- [DATASET CONTENT]
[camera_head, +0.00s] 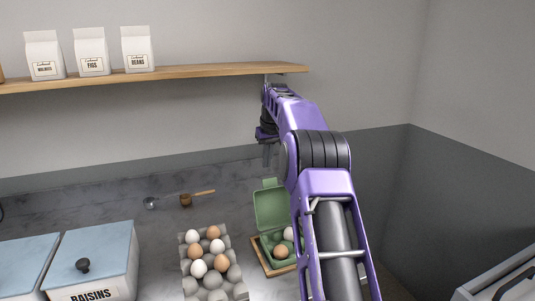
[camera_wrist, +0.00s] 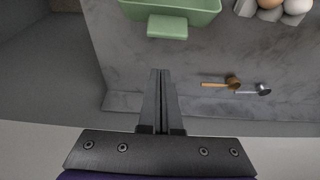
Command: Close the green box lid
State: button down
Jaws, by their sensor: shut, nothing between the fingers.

- [GOAL OF THE EXERCISE]
Restate the data above word for word. Do not include the images.

- [ANSWER IN FULL]
[camera_head, +0.00s] 
[camera_wrist, +0.00s] 
Command: Close the green box lid
State: button down
Jaws, by their sensor: shut, nothing between the fingers.

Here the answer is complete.